[Stored items]
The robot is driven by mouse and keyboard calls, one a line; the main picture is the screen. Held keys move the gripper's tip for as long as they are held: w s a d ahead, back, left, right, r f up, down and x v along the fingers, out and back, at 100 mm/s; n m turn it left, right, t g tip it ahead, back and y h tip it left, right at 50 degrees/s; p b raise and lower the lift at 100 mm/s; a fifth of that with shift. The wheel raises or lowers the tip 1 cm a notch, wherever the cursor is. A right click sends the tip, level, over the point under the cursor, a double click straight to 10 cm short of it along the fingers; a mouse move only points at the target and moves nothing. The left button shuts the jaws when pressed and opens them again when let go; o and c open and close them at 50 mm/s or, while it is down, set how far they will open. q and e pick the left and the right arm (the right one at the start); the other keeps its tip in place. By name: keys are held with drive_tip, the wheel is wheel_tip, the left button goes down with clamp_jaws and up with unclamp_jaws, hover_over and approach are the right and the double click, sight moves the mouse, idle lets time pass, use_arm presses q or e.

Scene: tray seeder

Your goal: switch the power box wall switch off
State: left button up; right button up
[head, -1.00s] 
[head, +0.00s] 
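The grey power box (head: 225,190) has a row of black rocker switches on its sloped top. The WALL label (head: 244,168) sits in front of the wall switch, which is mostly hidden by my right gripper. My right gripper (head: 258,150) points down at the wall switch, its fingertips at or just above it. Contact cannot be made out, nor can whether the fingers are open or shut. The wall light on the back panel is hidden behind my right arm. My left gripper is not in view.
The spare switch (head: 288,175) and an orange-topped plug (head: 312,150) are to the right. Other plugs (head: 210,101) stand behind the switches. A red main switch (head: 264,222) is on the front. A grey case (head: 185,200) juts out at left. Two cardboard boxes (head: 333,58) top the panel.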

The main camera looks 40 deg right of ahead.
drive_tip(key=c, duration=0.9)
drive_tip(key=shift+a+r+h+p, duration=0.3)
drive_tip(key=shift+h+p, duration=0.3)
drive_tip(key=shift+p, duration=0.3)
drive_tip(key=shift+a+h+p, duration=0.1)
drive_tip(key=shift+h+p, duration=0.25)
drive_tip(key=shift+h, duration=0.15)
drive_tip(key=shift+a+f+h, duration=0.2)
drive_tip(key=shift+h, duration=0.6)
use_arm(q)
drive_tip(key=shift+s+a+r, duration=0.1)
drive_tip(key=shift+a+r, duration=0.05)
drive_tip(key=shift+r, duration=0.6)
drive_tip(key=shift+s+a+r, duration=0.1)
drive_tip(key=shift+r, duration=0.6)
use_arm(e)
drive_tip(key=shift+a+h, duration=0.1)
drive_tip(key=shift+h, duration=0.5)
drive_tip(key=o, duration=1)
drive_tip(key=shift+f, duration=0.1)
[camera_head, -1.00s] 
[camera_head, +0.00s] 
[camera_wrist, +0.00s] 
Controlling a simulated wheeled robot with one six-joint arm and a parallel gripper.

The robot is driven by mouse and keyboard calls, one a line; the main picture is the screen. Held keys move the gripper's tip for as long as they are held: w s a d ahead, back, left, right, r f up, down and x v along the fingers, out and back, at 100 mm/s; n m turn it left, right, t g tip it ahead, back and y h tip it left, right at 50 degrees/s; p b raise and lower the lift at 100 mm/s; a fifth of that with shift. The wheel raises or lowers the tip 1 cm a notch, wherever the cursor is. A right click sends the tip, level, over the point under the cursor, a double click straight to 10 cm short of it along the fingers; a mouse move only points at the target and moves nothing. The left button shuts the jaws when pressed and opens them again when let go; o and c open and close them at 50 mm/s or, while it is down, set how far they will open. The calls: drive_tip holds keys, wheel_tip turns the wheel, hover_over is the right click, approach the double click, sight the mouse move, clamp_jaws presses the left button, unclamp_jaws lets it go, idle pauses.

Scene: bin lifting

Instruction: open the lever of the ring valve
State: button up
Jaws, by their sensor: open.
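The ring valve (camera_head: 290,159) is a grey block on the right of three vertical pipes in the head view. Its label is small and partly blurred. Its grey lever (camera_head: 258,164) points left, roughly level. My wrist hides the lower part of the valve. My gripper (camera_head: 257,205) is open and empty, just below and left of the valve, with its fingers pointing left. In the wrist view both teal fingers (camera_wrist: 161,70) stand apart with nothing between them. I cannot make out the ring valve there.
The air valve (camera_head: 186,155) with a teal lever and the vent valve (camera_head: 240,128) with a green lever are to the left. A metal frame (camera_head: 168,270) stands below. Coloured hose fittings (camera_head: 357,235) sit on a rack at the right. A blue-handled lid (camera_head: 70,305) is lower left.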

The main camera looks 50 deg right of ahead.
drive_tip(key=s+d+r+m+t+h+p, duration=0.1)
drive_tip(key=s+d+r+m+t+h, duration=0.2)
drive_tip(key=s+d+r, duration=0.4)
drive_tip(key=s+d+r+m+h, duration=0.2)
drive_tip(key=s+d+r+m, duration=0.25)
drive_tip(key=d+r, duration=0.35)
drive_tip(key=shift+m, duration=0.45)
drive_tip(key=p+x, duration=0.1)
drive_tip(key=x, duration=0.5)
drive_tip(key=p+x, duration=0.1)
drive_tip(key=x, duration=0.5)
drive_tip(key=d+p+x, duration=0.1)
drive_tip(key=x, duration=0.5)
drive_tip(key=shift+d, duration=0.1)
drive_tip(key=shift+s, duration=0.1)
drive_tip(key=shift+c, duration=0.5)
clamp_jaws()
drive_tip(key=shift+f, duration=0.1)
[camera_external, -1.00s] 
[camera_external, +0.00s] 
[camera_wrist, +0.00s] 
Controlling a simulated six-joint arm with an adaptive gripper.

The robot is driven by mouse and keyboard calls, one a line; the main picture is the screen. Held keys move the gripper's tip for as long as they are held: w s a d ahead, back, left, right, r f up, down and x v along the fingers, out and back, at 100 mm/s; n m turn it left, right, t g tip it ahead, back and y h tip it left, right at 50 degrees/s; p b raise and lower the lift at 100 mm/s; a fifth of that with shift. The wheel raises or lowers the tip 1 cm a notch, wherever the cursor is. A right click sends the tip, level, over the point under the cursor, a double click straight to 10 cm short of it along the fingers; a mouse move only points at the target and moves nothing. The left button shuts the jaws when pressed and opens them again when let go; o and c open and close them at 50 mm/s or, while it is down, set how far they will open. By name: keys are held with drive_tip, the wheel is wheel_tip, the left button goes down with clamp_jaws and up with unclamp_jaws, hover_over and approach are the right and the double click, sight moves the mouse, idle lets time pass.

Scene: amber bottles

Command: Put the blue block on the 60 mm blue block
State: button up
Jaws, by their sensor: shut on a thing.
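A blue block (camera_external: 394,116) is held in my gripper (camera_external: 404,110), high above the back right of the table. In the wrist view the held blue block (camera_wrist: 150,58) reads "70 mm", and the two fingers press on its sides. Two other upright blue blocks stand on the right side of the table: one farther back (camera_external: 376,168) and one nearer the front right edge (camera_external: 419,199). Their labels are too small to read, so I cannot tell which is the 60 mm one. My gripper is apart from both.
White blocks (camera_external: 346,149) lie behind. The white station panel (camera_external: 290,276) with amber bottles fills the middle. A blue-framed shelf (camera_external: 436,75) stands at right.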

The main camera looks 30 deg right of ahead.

Task details: Write out every line of the entries that holds the word "joint".

Task solution:
Controlling a simulated wheeled robot with one six-joint arm and a parallel gripper.
Controlling a simulated six-joint arm with an adaptive gripper.

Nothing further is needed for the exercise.